CIESIN Thematic Guides
Advanced Very High Resolution Radiometer 1-Km Land Data Sets

Advanced Very High Resolution Radiometer 1-km Land Data Sets

The global-change land-sciences research community is increasingly stressing the need for repetitive, globally consistent, remotely sensed land-cover data of sufficiently high spatial resolution to enable comprehensive but detailed analysis of land cover. In Improved Global Data for Land Applications, Townshend (1992) explains that the spatial resolution must allow for observing landscape features within dominant vegetation types that, though local in scale, are critically important for global change studies involving biomass distribution, biogeochemical cycling, and the hydrological cycle. Such features include wetlands, bogs, flood plains, evidence of biomass burning, ecosystem transition gradients and boundaries, and evidence of land-cover change. Repeated observations enable monitoring the dynamics of seasonal variations in the biophysical processes of land cover and changes in the amounts and distribution of land cover.

These requirements have prompted the specification for and initiated the development of regional and global land data sets of 1-km spatial resolution using the full-resolution National Oceanic and Atmospheric Administration (NOAA) Advanced Very High Resolution Radiometer (AVHRR) data of 1.1 km. These data provide a compromise between the need for high ground resolution and the large volumes of data associated with detailed monitoring activities. While the high resolution Landsat and Systeme Probatoire d'Observation de la Terra (SPOT) sensors are more appropriate for detailed analysis of land-cover and land-cover change, their lack of daily re-visit capabilities, relatively limited ground coverage, and the frequent occurrence of cloud cover make highly repetitive, comprehensive coverage for detailed monitoring unattainable.
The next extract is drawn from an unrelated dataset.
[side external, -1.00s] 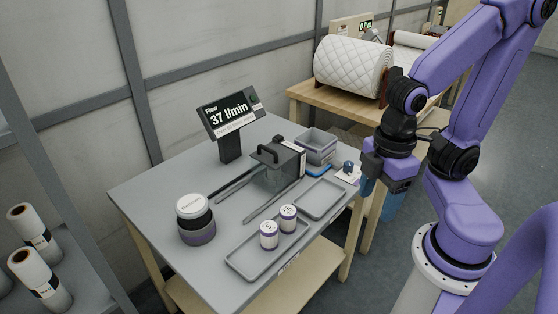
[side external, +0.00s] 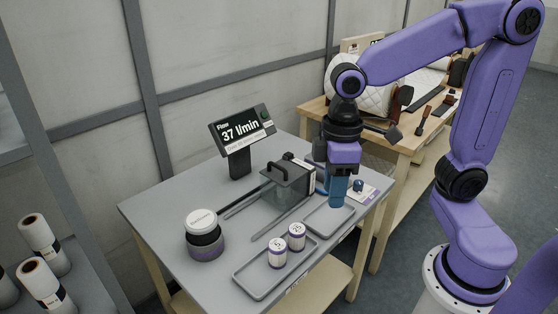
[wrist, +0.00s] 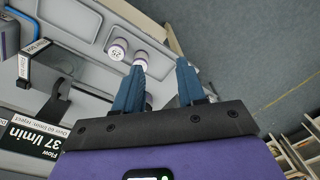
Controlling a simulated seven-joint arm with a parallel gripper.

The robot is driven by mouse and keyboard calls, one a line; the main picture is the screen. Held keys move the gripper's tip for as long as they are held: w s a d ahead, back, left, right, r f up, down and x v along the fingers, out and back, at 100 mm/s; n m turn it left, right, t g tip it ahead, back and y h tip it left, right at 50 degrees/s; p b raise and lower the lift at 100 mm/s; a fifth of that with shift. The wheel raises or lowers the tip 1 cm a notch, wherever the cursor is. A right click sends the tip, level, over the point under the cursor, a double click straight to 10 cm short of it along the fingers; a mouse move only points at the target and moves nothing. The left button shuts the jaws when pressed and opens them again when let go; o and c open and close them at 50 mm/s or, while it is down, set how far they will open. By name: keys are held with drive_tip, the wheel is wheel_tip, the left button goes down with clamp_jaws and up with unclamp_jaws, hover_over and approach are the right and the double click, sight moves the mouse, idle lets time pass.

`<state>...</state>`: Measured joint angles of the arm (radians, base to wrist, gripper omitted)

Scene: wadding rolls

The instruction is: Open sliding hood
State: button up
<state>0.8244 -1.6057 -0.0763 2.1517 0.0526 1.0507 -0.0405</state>
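The sliding hood (side external: 290,193) is a smoky see-through box with a black handle (side external: 275,168) on top. It sits at the back-right end of two dark rails (side external: 248,202) on the grey table. My gripper (side external: 337,204) points down to the right of the hood, above the small tray, apart from the handle. In the wrist view its two blue fingers (wrist: 160,68) stand apart with nothing clearly held between them. A dark handle-like part (wrist: 55,100) shows at the left there; I cannot tell for sure that it is the hood's.
A flow display (side external: 242,130) stands behind the rails. A white-lidded round container (side external: 203,220) is at the left. Two white cans (side external: 277,252) stand in the front tray (side external: 250,282).

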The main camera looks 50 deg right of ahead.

The daily, synoptic coverage of the AVHRR sensor generally includes a significant amount of cloud cover, which precludes extensive analysis of land cover from the acquired data for any one day. To overcome this obstacle, procedures have been developed to produce maximum Normalized Difference Vegetation Index (NDVI) composited data sets. In these data sets, pixels have been selected from daily AVHRR scenes for a specified number of days to minimize cloud cover over extensive regions. Such a composited data set is more conducive to extensive analysis of land cover. Generally, AVHRR data are composited for a succession of time periods throughout a growing season or a year to create a time series of mostly cloud-free data sets.